The Cadillac of the Dead By Debora Greger (1 min 37 sec – poem text)
I have long been a big fan of the cadences and musicality in Sara Mithra’s unique poetry reading style. A poet, performer and film-maker, she recently contributed a wonderful reading (Warning by David Sullivan) to The Poetry Storehouse project. Sara answers some interview questions from Voice Alpha here and shares how audio recording and film making are an intrinsic part of the poetry-making process for her. Watch one of her videos directly below and follow the links in the text to more of her work.

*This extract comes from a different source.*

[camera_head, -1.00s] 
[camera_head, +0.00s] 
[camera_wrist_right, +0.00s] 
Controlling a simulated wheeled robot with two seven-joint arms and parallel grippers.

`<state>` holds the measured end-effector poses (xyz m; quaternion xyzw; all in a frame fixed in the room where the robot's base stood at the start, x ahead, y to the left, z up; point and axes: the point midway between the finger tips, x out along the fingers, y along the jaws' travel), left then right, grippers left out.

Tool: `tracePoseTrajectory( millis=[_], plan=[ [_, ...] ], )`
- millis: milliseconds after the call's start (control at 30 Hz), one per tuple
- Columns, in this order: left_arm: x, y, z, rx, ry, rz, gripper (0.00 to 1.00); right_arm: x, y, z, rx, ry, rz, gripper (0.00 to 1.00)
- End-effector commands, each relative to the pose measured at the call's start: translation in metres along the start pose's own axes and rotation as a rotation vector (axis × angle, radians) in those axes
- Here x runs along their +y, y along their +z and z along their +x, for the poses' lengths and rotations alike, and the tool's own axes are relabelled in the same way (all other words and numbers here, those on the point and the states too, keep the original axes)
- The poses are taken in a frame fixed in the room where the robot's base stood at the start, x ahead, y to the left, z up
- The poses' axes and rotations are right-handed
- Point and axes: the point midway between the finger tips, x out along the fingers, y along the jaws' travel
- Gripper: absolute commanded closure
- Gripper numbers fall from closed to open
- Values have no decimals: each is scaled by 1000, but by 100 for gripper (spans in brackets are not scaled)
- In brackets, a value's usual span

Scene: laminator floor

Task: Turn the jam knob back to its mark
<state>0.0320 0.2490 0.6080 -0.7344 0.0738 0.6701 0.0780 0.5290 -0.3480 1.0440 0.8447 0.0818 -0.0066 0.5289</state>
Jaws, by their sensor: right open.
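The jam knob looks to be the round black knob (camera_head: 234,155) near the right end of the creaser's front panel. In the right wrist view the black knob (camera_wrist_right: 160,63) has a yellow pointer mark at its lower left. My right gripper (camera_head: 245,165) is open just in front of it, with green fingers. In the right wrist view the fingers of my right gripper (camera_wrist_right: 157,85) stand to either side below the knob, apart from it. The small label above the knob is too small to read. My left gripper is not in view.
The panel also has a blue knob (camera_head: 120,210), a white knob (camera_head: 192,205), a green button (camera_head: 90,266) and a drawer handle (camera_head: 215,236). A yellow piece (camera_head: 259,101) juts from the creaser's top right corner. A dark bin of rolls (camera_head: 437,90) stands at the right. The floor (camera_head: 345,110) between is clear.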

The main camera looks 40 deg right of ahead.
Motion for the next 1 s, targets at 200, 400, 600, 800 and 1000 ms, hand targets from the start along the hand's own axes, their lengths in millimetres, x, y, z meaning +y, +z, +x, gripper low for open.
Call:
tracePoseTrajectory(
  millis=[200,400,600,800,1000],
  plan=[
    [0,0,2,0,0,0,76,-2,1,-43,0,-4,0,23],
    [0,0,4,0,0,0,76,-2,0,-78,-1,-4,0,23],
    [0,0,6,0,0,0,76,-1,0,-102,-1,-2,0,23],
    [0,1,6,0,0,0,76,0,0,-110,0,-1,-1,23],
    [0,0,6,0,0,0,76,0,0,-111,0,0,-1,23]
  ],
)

SM: On SoundCloud, I’m accumulating an archive of recordings made when poems were “fresh,” usually within two weeks of first seeing the page. Although the text suffer from clutter and rough, I’m capturing a kind of _emotional_ text that’s legible. I use recordings as part of my editing process, learning from my voice more about a poem’s pacing, density, and dramatic arc. Playing with accent and dialect can go on and on. When the play congeals into something worth repeating, I post the track.

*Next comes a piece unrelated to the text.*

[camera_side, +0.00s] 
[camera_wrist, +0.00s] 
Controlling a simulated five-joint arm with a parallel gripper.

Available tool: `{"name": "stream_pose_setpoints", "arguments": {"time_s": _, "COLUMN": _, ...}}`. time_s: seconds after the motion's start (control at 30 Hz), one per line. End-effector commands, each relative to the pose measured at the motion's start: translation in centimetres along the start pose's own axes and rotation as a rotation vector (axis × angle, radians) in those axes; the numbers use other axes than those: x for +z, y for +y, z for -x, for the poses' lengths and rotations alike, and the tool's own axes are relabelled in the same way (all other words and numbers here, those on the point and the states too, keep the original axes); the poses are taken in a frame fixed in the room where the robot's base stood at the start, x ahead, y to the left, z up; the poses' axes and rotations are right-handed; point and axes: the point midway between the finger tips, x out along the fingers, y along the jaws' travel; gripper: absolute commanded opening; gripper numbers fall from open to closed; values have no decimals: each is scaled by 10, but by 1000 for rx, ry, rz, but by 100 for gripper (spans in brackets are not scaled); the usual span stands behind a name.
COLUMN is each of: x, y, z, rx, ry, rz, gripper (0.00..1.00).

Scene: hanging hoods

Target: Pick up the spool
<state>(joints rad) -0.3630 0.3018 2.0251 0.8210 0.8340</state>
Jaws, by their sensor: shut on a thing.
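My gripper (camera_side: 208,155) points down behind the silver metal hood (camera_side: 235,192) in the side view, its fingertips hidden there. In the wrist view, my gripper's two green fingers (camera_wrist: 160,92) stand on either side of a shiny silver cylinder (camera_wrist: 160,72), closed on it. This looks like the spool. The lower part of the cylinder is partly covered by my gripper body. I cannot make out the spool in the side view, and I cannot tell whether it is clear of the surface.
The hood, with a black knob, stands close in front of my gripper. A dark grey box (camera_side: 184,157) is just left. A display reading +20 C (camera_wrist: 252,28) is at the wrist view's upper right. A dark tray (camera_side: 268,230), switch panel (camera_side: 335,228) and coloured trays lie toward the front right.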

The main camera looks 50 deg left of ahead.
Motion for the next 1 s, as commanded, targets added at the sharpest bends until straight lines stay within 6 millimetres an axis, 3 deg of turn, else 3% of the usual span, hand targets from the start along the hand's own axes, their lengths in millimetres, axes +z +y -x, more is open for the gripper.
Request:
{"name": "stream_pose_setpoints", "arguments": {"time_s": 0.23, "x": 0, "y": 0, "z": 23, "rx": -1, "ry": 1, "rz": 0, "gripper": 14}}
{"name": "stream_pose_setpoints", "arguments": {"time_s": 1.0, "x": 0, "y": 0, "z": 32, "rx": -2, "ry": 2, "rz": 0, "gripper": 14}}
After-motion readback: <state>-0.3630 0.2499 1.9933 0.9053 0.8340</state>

On Vimeo, with my found footage poem-videos, I’m engaging a distinct medium — video — that acts like a carrier oil for perfume. Poetry can be too rarefied to carry scent alone. Unlike recording my performances, the process for editing video out of archival footage is _not_ closely related to writing. Finding home movies from the 50s and splicing them into a three minute video is a subtractive process, like sculpture — paring away excess scraps of image to create a tone more than a narrative. It’s a decadent and aesthetic practice that gives each poem a visual soundtrack. I love editing video — it eats away hours of time and allows pleasure, plus gives me the chance to collaborate with musicians on the score. These massive projects take months, so I need to commit to a poem that bears scrutiny without boring me.

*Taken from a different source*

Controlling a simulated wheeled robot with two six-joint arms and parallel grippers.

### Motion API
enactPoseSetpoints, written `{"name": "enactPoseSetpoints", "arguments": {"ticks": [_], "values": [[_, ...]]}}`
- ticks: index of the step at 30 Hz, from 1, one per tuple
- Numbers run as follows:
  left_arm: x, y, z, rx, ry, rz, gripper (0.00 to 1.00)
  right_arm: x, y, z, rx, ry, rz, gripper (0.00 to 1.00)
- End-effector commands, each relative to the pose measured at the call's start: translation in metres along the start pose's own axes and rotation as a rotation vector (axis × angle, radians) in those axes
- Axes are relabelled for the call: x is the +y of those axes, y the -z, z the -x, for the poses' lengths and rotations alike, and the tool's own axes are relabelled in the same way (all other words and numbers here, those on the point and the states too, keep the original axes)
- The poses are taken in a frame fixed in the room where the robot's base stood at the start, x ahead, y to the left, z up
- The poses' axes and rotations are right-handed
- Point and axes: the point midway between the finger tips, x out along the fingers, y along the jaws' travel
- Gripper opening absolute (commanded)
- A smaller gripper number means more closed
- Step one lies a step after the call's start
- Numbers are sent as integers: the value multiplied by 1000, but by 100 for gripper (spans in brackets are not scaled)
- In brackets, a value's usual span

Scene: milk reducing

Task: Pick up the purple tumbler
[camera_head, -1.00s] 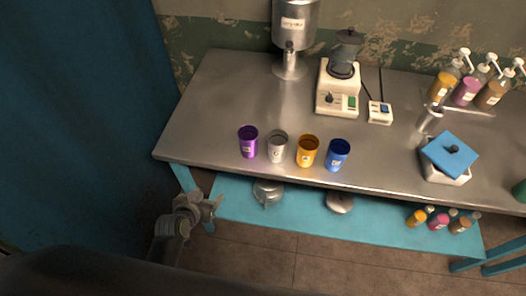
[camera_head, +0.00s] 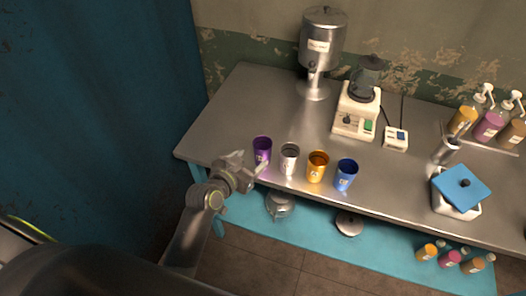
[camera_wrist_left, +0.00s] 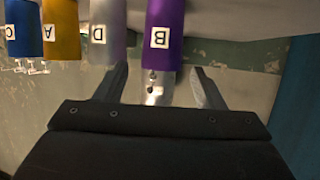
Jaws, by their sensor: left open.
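The purple tumbler (camera_head: 262,146) stands upright at the front edge of the metal table, leftmost in a row of tumblers. In the left wrist view, which looks upside down, the purple tumbler (camera_wrist_left: 164,30) bears a label "B" and appears beyond the fingers, in line with the gap between them. My left gripper (camera_head: 254,172) is at the table's front edge, just in front of the tumbler and slightly overlapping its lower part in the head view. In the wrist view the left gripper's (camera_wrist_left: 160,74) fingers are apart with nothing held. My right gripper is not in view.
A silver tumbler (camera_head: 289,158) stands close to the right of the purple one, then an orange tumbler (camera_head: 317,166) and a blue tumbler (camera_head: 346,174). A metal dispenser (camera_head: 322,40) and a blender (camera_head: 357,110) stand behind. The table (camera_head: 240,110) left of and behind the purple tumbler is clear.

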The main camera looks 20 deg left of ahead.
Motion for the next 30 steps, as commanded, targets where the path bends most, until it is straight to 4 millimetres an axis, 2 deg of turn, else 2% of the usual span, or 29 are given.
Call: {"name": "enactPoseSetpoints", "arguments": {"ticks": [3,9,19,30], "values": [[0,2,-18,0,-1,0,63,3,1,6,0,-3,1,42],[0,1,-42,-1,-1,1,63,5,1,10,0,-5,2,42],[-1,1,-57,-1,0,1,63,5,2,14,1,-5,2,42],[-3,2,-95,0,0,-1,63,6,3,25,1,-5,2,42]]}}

VA: I love your cadences when you read, and include you among what I call ‘musical readers’ (more on that here). How does that thought strike you? Can you talk a bit about your cadences?
SM: I recorded myself last night to hear in it what you called musical. My cadences and thought to when my voice rises and drops originates from my childhood. Reading aloud, I wanted to impress teachers with exaggerated enunciation and varying the pitch to keep it dramatic. Mix that with my interest in highly formalized types of speech (evangelical preachers’ sermons, preschool teachers, tour guides) and I get the itch to carry my voice along songs. I also listened to the Carl Sandburg tracks on Voice Alpha — tickled by his dismantling of words and movement between colloquial interjections and full-on nursery rhymey singsong. The exaggeration in my cadences often helps me distinguish one setting or one stanza from the next, set off quoted text (I always write with a lot of dialogue), or inhabit two characters. It keeps me delighted rather than getting too serious or prosaic.
VA: You recently contributed a great reading of a Poetry Storehouse poem by David Sullivan. Do you regularly record other people’s poems, or focus exclusively on your own? Why or why not?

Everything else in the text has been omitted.